The MirrorARCHIVES: Nov 13 - Nov 19.2008 Vol. 24 No. 22  
Mirror Film



Heavy mental

Charlie Kaufman’s Synecdoche, New
York
is a brain-bending and heart-rending
drama of extreme complexity


INTELLIGENT DESIGN: Catherine Keener

by MALCOLM FRASER

Screenwriter Charlie Kaufman breathed some intelligent life into Hollywood with Being John Malkovich, Adaptation, Eternal Sunshine of the Spotless Mind and the underrated Human Nature. His directorial debut, Synecdoche, New York, is so complex it makes his earlier work look like a cheap reality show. The early press descriptions, mentioning a playwright who builds a life-sized model of New York City, have the odd combination of giving away an important part of the plot while not even remotely scratching the surface of the film’s story or themes.
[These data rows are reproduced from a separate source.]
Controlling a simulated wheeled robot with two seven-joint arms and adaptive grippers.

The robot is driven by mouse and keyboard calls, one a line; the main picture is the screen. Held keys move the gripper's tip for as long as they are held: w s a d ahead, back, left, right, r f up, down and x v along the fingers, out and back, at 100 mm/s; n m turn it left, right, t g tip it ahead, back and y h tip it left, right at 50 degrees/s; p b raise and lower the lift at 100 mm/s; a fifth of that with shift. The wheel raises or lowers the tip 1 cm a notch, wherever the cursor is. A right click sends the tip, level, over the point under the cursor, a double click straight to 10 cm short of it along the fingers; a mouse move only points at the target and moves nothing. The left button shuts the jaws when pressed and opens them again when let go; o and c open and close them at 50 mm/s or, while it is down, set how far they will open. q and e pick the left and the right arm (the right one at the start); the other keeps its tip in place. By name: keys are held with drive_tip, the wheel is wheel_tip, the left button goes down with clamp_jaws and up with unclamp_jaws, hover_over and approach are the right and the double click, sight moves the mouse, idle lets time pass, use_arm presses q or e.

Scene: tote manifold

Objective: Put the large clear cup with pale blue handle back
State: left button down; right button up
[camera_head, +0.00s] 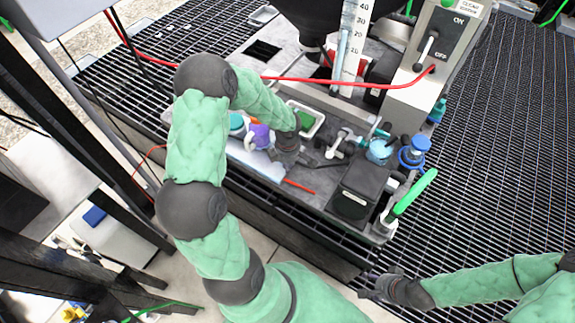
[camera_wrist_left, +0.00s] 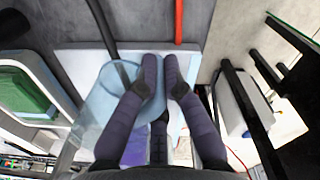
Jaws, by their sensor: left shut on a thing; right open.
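The large clear cup (camera_wrist_left: 98,108) shows as a pale blue, see-through round shape in the left wrist view, left of and behind the fingers. My left gripper (camera_wrist_left: 161,75) is shut on it; the fingers hide the exact grip, and I cannot clearly make out the handle. In the head view my left gripper (camera_head: 284,158) points down over the front edge of the grey bench, and the cup is hard to make out there. My right gripper (camera_head: 372,287) is open and empty, low over the dark grating at the bottom.
A white slab (camera_head: 258,166) lies along the bench's front edge under the gripper. A purple-topped item (camera_head: 260,137), a teal-topped item (camera_head: 236,122) and a white tray with green inside (camera_head: 315,114) stand close by. A red hose (camera_head: 330,83) crosses behind.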

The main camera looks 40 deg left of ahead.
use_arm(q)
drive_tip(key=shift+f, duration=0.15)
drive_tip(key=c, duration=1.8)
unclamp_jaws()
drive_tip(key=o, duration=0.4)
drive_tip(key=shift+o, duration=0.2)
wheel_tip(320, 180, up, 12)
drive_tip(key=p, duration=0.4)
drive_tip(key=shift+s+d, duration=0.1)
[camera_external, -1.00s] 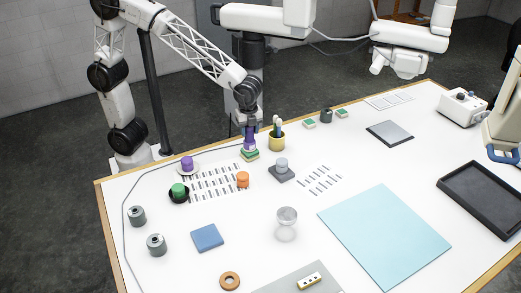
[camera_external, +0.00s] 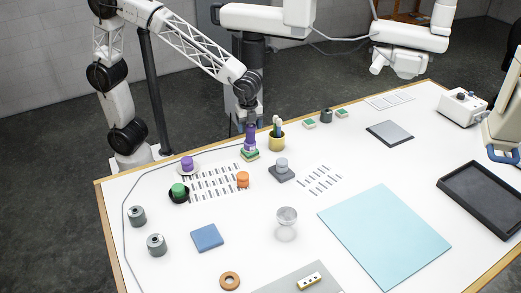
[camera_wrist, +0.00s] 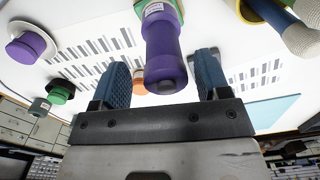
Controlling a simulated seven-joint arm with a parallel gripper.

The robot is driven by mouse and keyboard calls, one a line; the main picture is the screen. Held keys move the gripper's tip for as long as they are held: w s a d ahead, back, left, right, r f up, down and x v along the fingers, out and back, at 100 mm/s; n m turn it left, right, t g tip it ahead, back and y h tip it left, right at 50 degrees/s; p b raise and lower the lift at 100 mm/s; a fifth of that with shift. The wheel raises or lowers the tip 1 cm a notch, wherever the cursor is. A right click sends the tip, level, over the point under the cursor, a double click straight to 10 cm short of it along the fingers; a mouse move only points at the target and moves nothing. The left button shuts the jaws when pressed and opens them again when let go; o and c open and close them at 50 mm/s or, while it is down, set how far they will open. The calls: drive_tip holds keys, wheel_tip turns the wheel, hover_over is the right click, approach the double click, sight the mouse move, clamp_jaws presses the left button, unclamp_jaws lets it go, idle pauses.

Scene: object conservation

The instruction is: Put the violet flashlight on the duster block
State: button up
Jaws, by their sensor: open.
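The violet flashlight (camera_external: 250,137) stands upright on the green-and-pale duster block (camera_external: 250,156) near the table's back edge. My gripper (camera_external: 248,118) is just above the flashlight's top end, with nothing gripped. In the wrist view the violet flashlight (camera_wrist: 164,48) shows between and beyond my open blue fingers (camera_wrist: 163,72), with visible gaps on both sides. The duster block is mostly hidden behind the flashlight in the wrist view.
A yellow pot (camera_external: 277,141) with brushes stands close right of the flashlight. A grey weight on a dark block (camera_external: 281,172) is in front. A violet piece (camera_external: 187,163), a green piece (camera_external: 179,191) and an orange piece (camera_external: 243,180) stand nearby.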

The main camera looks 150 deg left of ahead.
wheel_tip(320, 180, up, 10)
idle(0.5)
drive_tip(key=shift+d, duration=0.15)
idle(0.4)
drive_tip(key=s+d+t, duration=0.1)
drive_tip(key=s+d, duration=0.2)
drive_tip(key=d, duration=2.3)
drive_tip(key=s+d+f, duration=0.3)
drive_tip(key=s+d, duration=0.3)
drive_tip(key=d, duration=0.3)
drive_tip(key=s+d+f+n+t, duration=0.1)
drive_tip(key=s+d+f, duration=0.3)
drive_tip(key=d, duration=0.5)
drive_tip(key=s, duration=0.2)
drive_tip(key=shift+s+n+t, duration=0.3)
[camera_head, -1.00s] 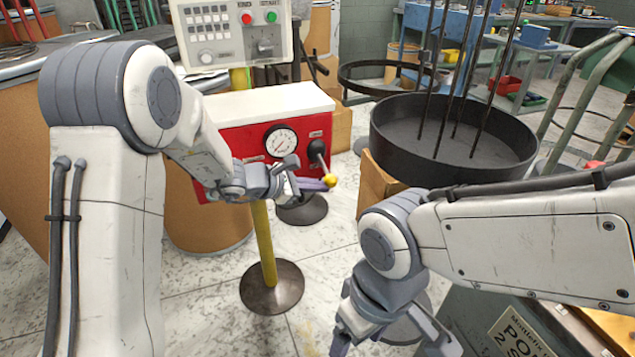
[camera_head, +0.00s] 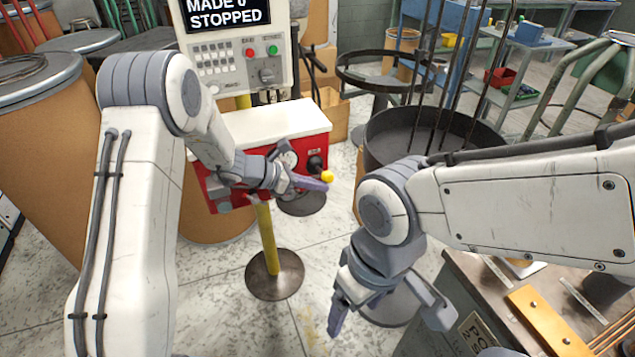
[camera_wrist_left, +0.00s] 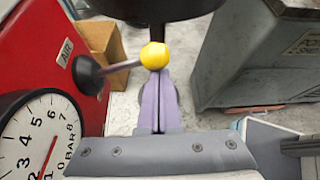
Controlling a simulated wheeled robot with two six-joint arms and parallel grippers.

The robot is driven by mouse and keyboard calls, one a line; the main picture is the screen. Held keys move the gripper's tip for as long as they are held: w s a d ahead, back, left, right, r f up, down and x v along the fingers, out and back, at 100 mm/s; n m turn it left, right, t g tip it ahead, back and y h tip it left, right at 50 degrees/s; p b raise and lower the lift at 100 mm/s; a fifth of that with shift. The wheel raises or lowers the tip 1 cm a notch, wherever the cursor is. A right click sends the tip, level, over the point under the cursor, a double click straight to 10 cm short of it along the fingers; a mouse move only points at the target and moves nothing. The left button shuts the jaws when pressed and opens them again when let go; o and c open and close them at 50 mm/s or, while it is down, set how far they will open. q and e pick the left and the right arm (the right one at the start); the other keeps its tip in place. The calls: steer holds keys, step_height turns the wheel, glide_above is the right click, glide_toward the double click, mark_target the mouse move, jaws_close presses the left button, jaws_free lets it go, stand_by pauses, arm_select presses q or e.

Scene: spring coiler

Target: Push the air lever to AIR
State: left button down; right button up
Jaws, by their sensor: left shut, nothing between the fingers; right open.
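The air lever has a yellow ball knob (camera_head: 328,177) on a thin rod from a black boss (camera_head: 315,163) on the red panel (camera_head: 222,192). In the left wrist view the yellow knob (camera_wrist_left: 154,55) is just beyond the fingertips, and the rod runs left to the boss (camera_wrist_left: 88,74). An AIR label (camera_wrist_left: 65,52) is above and left of the boss. My left gripper (camera_head: 324,187) is shut and empty, its purple fingers (camera_wrist_left: 158,100) right at the knob; I cannot tell if they touch. My right gripper (camera_head: 390,320) is open and empty, low in front.
A pressure gauge (camera_head: 290,157) is beside the lever, partly hidden by my left gripper. A control box (camera_head: 243,60) with a screen reading STOPPED stands above. A black round tray (camera_head: 440,135) with upright rods is to the right. A workbench (camera_head: 490,290) is at lower right.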

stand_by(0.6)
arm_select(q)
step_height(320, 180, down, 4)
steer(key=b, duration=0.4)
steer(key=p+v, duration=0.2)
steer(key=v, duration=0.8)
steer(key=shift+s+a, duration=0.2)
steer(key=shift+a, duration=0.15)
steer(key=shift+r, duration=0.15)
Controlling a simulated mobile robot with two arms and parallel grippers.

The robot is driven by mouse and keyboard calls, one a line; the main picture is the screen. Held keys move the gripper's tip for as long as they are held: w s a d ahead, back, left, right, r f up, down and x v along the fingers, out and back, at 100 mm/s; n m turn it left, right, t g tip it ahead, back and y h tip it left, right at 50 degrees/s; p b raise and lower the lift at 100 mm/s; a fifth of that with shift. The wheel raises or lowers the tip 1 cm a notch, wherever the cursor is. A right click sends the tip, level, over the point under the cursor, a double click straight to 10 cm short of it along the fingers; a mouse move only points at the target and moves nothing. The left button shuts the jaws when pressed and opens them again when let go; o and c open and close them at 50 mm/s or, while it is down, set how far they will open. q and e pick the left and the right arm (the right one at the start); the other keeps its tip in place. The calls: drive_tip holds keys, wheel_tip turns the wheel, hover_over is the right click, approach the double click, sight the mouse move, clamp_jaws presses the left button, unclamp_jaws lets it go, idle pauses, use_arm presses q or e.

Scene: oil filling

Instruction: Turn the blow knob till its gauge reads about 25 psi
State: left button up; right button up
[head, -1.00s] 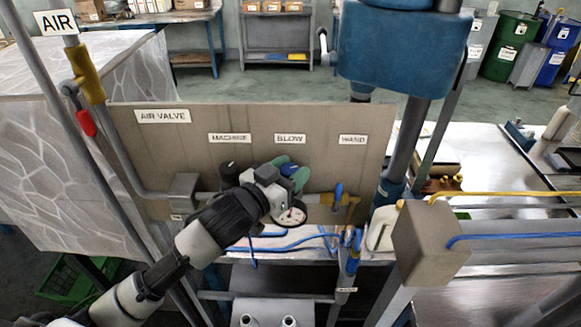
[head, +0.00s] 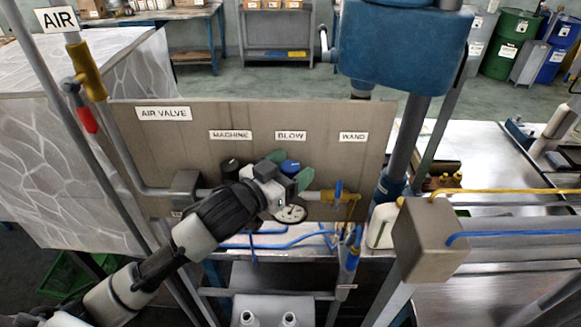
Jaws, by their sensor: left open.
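The blue blow knob (head: 290,166) stands on the grey panel (head: 190,143) below the BLOW label (head: 290,136). My left gripper (head: 291,168) is open, with one green finger on the knob's upper left and the other on its lower right. I cannot tell whether the fingers touch the knob. The gauge (head: 291,213) is below the gripper, a white round dial partly covered by it. Its reading is too small to tell. My right gripper is not in view.
A black knob (head: 230,167) is at left below the MACHINE label. A yellow fitting (head: 342,197) with a blue lever is right of the gauge. Blue hoses run below the panel. A metal block (head: 430,238) stands at front right.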

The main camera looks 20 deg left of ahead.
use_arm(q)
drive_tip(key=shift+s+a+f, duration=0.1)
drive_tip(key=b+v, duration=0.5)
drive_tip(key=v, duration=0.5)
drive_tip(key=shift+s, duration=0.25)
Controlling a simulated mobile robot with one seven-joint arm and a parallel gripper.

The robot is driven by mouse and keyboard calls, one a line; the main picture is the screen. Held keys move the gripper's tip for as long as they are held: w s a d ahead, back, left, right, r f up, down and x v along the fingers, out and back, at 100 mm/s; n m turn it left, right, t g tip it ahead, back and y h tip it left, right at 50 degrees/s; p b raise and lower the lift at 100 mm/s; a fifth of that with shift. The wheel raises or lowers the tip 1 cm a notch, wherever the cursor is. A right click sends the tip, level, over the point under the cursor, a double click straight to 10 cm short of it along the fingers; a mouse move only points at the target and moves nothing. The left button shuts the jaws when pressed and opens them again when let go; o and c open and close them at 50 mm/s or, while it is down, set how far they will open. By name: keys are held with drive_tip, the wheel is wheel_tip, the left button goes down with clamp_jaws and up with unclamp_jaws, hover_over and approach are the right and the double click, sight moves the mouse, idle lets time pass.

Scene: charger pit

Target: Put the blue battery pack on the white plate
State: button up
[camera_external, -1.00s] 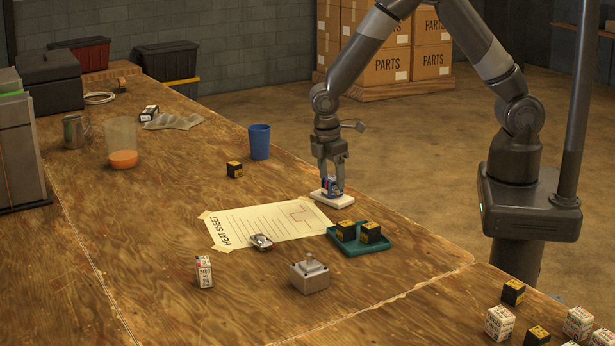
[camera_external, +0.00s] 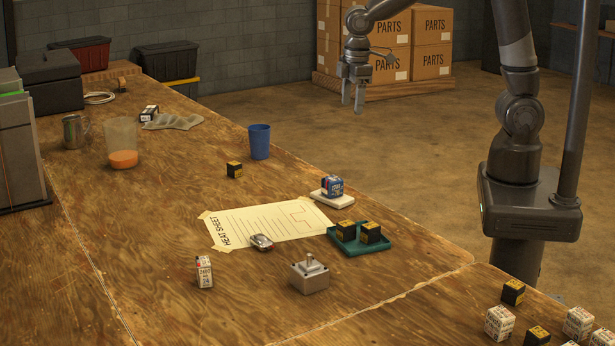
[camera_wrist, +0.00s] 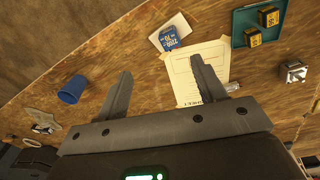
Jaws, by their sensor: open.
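The blue battery pack (camera_external: 332,186) rests upright on the white plate (camera_external: 331,199) near the table's far edge, beside the heat sheet. In the wrist view the blue pack (camera_wrist: 169,38) also sits on the white plate (camera_wrist: 157,32). My gripper (camera_external: 359,108) is open and empty, raised well above and behind the table edge, apart from the pack. Its two spread fingers (camera_wrist: 160,82) show in the wrist view with nothing between them.
A green tray (camera_external: 347,246) with black-and-yellow packs stands close to the plate. The heat sheet (camera_external: 265,222), a blue cup (camera_external: 259,142), a grey metal block (camera_external: 309,277) and a white pack (camera_external: 204,271) are on the table. The air around my gripper is clear.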

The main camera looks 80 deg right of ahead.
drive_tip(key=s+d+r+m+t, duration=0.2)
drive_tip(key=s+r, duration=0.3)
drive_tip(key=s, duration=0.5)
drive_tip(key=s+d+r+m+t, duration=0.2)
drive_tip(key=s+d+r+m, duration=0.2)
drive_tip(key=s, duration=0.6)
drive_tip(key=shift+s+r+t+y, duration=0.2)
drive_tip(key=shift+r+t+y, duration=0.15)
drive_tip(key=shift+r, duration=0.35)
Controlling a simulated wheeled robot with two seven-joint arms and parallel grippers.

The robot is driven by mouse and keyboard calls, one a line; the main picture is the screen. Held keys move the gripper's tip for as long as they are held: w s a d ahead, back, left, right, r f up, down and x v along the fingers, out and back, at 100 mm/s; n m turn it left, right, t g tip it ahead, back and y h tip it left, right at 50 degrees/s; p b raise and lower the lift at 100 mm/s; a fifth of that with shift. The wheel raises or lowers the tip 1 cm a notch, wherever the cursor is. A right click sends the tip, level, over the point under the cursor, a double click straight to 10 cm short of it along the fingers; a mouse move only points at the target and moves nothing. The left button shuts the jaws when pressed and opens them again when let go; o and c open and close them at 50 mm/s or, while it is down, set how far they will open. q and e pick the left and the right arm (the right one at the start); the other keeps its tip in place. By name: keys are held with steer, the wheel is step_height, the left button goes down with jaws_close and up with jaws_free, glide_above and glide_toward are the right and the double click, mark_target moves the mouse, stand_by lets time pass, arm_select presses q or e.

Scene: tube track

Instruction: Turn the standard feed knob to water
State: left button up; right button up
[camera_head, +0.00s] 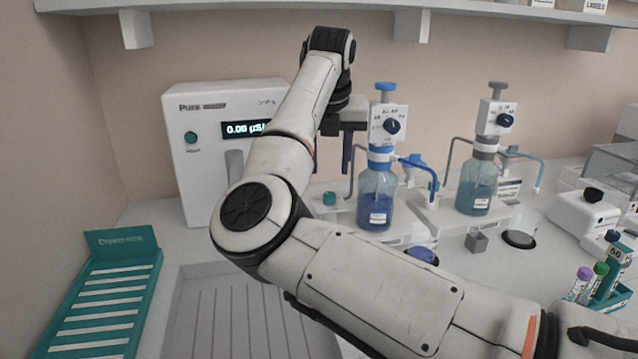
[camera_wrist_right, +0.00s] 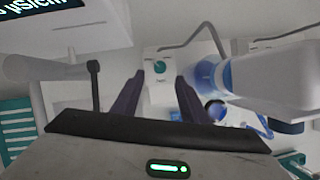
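A small round teal knob (camera_head: 329,198) sits on a white base left of the blue bottle dispenser (camera_head: 378,190). I take it for the feed knob; its setting and label are too small to read. In the right wrist view the knob (camera_wrist_right: 160,66) lies just beyond the gap between the fingertips. My right gripper (camera_head: 331,168) is above it, pointing down, with its two dark fingers apart and nothing between them. The open fingers also show in the wrist view (camera_wrist_right: 157,78). My left gripper is not in view.
A white water purifier (camera_head: 190,175) with a lit display stands at left behind my right arm. A second bottle dispenser (camera_head: 478,187) stands to the right. A grey drain tray (camera_head: 225,320), teal rack (camera_head: 110,290) and capped tubes (camera_head: 600,275) are nearer. A shelf runs overhead.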

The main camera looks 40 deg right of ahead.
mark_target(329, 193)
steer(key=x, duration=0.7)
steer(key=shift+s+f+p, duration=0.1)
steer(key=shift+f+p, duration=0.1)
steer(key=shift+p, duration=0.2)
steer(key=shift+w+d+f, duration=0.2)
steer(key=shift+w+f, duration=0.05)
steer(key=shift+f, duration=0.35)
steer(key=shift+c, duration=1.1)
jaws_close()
Philip Seymour Hoffman plays Caden, a theatre director in the small New York town of Schenectady. A neurotic hypochondriac, he’s married to painter Adele (Catherine Keener), and they have a young daughter; at work, he amiably fends off the advances of young receptionist Hazel (Samantha Morton). When Keener up and leaves for Berlin, taking their daughter with her, Hoffman is plunged into a depression. Soon after, he gets a huge grant and decides to embark on an ambitious theatre project that consumes the rest of his life.

Up until this point, the film has been a more or less straightforward domestic drama with a few notable touches of whimsy. But when Hoffman begins his project, it turns into something quite different—and difficult to describe, incorporating magic realism, dream logic and multiple layers of self-reflexivity.

The closest comparison would be David Lynch’s Mulholland Drive, with which it shares a fascination with blurring fiction and reality, an affection for abstract symbolism, and a complete lack of concern for traditional narrative sense. It also occasionally suggests a cinematic equivalent of the late David Foster Wallace’s Infinite Jest, with its grandiose ambition, overreaching intelligence, pained humanity and meta mind-bending.

Hoffman, Keener and Morton are brilliant as always, and they’re supported by an amazing cast including Hope Davis, Dianne Wiest and Emily Watson, among many others. The film is beautifully designed, shot and edited, and Jon Brion’s great music adds emotional weight. But the challenge of Synecdoche isn’t just in its complexity; it’s a heavy film, its tone ranging from melancholy to bleak, with even the occasional comic relief still of the dark variety. Highly recommended, but only if your brain and heart can handle some pain.